Experts have said the current bonuses being sought aren’t that uncommon. “Key employee retention bonuses are not that uncommon in bankruptcy, but it is uncommon to pay them before bankruptcy knowing that you’re going to go into bankruptcy,” said Jonathan Lipson, a bankruptcy expert at Temple University’s Beasley School of Law.
If PES confirms a reorganization within fifteen months of July’s Chapter 11 bankruptcy filing, according to documents with the U.S. Bankruptcy Court for the District of Delaware, the additional bonuses will be paid. The $2.5 million could also be paid if PES nets a minimum of $300 million from its insurance company or through a sale. The refinery is asking for up to $1.25 billion in insurance proceeds.

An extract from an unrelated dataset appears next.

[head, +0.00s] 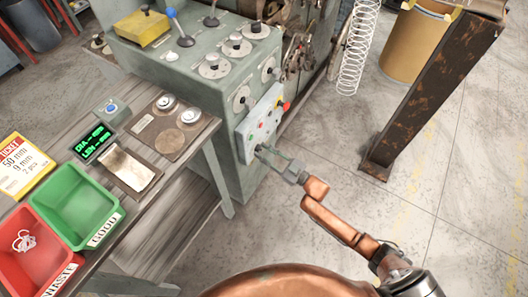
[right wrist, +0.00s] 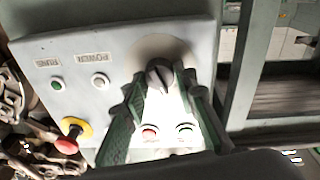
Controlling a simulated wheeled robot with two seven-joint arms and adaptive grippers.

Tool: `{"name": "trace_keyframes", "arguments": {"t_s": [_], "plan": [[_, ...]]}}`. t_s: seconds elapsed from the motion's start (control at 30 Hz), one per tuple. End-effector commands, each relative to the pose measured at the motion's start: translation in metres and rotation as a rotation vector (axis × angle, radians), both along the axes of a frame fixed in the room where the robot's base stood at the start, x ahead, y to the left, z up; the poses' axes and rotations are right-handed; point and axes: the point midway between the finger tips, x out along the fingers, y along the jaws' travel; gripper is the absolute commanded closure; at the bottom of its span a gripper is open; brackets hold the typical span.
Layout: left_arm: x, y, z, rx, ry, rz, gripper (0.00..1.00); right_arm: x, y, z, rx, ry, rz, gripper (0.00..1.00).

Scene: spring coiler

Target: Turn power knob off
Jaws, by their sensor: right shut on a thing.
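The light grey control panel (head: 265,112) is on the side of the green machine. In the right wrist view the panel (right wrist: 75,50) fills the upper left and middle. The power knob (right wrist: 158,74) is a dark knob on a pale round plate. My right gripper (head: 263,151) is at the lower part of the panel, and its green fingers (right wrist: 160,88) sit on either side of the knob, shut on it. In the head view the gripper mostly hides the knob. My left gripper is in neither view.
A red button with a yellow collar (right wrist: 70,138) and several small buttons share the panel. A rusty steel post (head: 425,90) stands to the right. A workbench with a green bin (head: 75,200) and a red bin (head: 30,250) is at left. Open floor lies right of the machine.

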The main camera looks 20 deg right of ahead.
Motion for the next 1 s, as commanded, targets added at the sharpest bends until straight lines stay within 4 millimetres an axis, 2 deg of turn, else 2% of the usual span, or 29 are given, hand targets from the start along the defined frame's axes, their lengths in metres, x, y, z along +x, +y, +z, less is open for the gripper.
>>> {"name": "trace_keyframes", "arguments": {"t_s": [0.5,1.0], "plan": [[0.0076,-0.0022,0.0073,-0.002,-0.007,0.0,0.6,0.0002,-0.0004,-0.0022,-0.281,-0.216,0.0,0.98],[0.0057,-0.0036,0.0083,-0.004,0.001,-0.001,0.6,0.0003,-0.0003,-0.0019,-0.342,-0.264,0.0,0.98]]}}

Records show “Chief Executive Officer Mark Smith would receive 29% of any incentive bonuses, PES board of directors Chairman Mark Cox would get 25%, Chief Financial Officer Rachel Celiberti 18% and attorney Anthony Lagreca 14%. Three other employees would also receive lesser amounts.” Bonus payments to the executives would increase by 2.5% on every dollar above the $300 million in net proceeds minus expenses.
United Steelworkers International, which represents PES workers, plans to object to the bonus plan.
“The thought that they need millions of dollars of new bonuses to work diligently towards a sale of the refinery is offensive,” the union President Thomas Conway said.
At this time, PES is saying it’s “too early in the strategic process” for releasing the details of its plan and the future direction of PES and the refinery complex. It is still negotiating the potential pay out terms. Yet, PES is justifying the executive-only bonuses by indicating the team has to spend additional hours working out the plan. “The ultimate success of the debtors’ Chapter 11 cases and maximization of value for the debtors’ constituents is heavily reliant on the debtors’ senior management team,” the company said in its filing. “The executives’ responsibilities are unique and far more challenging than that of typical management responsibilities.”